Wie was deze Colerus? Johannes Nicolaüs Köhler (1647-1707) was in de 17de eeuwse République des Lettres bekend onder zijn Latijnse naam Johannes Colerus. Hij was een Duitser, geboren in Düsseldorf, die theologie studeerde in Giesen, Worms en ook nog in Straatsburg. Hij belandde in 1679 als predikant in de Verenigde Republiek der Nederlanden, eerst in Weesp, dan in Amsterdam. Omwille van religieuze onenigheid verliet hij in 1693 de lutherse gemeente in die stad met slaande deuren om in den Haag zielzorger te worden van de Lutherse Kerk aldaar. Net als in andere Hollandse steden bloeide daar een lutherse gemeente. Omdat er ook nogal wat Duitsers bij waren, werden aanvankelijk in den Haag twee predikanten aangesteld: een Duitstalige en een Nederlandstalige. Köhler sprak en schreef beide talen zodat de gemeente het met één dominee kon stellen.
Strijdschrift tégen Spinoza Colerus was dus een lutherse sectariër. Spinoza (overleden in 1677) was bij leven van Colerus een uitgekreten en uitgespuwde wijsgeer, ongodistisch (atheïstisch), en dus sulfureus… Wie zijn geloof gaaf wilde houden, hield Spinoza beter op een afstand, toch? Colerus was inderdaad een tegenstander van Spinoza en wees zijn filosofie af. Het ligt dus helemaal niet voor de hand, dat uitgerekend Johannes Nicolaüs Köhler vandaag de dag bekend staat als eerste biograaf van Spinoza. Het wordt wat beter te begrijpen wanneer dit in historische context geplaatst wordt. Colerus' opstel werd niet afzonderlijk gepubliceerd: het was niet meer dan een kort aanhangsel van een strijdschrift tegen Spinoza, door Colerus in Amsterdam gepubliceerd in 1705: ‘De waarachtige verrijzenis Jesu Christi uit den dooden, tegen B. de Spinoza en zijne aanhangeren verdedigt (…) Beneffens een naauwkeurige levensbeschrijving vaan deezen beruchten wijsgeer.’ De lezer die dit theologisch strijdschrift leest, zal zich verbazen over de gematigde toon die Colerus in het biografietje aanslaat: van een polemist zou je toch een andere stijl en vast ook scherpere taal verwachten. Niet dus. Integendeel, Colerus schrijft met een zekere sympathie over zijn tegenstander. Dat strekt hem tot eer.

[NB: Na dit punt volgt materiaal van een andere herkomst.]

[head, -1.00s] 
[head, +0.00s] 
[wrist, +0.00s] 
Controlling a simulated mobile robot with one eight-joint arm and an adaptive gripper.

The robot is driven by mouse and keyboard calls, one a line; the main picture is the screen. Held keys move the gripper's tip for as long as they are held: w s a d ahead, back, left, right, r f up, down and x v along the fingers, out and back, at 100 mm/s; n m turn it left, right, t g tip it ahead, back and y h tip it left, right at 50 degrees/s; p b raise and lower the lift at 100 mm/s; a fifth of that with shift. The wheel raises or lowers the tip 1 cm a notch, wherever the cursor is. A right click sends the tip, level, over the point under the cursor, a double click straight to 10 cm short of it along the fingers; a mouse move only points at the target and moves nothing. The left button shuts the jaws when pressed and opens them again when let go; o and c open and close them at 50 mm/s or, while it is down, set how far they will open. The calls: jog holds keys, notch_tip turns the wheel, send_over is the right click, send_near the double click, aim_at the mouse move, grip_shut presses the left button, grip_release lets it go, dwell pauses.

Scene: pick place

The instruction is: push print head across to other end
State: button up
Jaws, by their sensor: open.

Sympathiek en tolerant Hoe valt die houding te rijmen met Colerus’ geloofsopvattingen? Waarom schaart hij zich niet aan de zijde van de rabiate christelijke (en joodse) tegenstanders van Spinoza? Er zijn omtrent Colerus zekere levensomstandigheden bekend die wat meer licht kunnen werpen op de redenen waarom hij met een nogal sympathiek en tolerant oog naar Spinoza keek. We zetten die daarom graag op een rijtje.
Köhler wordt predikant in den Haag. In die stad, net als in andere Hollandse steden, verbleven nogal wat lutheranen. Er waren ook Duitse families bij. De lutherse gemeente had derhalve aanvankelijk behoefte aan een Nederlandstalige en een Duitstalige zielzorger. Köhler vervulde als ‘tweetalige’ die dubbele rol..
Johannes Köhler huurt in den Haag een woning op de Veerkade. Laat dat nou uitgerekend het huis zijn waar ook Spinoza korte tijd verbleef. Colerus’ studeervertrek was eertijds ook dat van Spinoza geweest…
Van 1670 tot 1677 woonde Benedictus Spinoza op de Paviljoensgracht in Den Haag op kamers in de woning van Hendrik van der Spijck, een decoratieschilder.
De van der Spijcks waren lutheranen. Colerus had als predikant dus geregeld contact met hen.
Zeg nu zelf: is er meer nodig om nieuwsgierigheid en belangstelling op te wekken voor een wijsgeer die hij zelf in de eerste regels van zijn boekje, ietwat overdreven, 'dezen wereltberoemden wysgeer' noemt? Het is duidelijk dat Colerus’ verhuis naar den Haag de belangstelling voor Spinoza ofwel opwekte ofwel, als die al eerder bestond, verhevigde. Via de familie van der Spijck kreeg hij over Bento Spinoza verhalen te horen uit de eerste hand. Meer dan waarschijnlijk zullen ze hem ook hebben doorverwezen naar andere informanten.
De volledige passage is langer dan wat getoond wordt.